Description of the task: Beginning with the line that contains "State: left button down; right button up", extract each line through the end of the listing below, with no additions or omissions.
◆ ◆ ◆ ◆
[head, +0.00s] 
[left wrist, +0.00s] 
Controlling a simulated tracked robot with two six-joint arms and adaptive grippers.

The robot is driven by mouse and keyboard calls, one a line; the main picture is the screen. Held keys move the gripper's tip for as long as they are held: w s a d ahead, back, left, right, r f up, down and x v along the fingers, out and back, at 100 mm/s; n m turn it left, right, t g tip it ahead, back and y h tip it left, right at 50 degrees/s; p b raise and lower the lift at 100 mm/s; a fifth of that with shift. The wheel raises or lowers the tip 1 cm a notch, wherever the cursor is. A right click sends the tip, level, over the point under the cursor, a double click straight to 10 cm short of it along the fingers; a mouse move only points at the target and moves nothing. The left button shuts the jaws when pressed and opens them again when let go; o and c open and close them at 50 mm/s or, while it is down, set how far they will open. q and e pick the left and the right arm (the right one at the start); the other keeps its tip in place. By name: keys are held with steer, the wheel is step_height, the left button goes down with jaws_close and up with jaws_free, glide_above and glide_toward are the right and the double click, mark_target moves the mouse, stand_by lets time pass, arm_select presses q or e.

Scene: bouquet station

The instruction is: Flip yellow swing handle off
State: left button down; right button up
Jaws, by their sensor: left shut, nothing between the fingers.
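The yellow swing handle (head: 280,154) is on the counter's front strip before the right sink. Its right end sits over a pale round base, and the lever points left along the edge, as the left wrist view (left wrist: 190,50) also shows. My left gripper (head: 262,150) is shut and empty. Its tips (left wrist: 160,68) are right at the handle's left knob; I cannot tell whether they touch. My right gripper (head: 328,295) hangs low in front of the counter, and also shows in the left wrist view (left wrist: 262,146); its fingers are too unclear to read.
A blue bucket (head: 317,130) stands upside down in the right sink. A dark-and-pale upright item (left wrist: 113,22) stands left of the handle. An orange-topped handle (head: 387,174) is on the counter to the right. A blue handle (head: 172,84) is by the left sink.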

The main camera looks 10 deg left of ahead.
◆ ◆ ◆ ◆
Response to this task:
State: left button down; right button up
Jaws, by their sensor: left shut, nothing between the fingers.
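The yellow swing handle (head: 280,154) is on the counter's front strip before the right sink. Its right end sits over a pale round base, and the lever points left along the edge, as the left wrist view (left wrist: 190,50) also shows. My left gripper (head: 262,150) is shut and empty. Its tips (left wrist: 160,68) are right at the handle's left knob; I cannot tell whether they touch. My right gripper (head: 328,295) hangs low in front of the counter, and also shows in the left wrist view (left wrist: 262,146); its fingers are too unclear to read.
A blue bucket (head: 317,130) stands upside down in the right sink. A dark-and-pale upright item (left wrist: 113,22) stands left of the handle. An orange-topped handle (head: 387,174) is on the counter to the right. A blue handle (head: 172,84) is by the left sink.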

The main camera looks 10 deg left of ahead.

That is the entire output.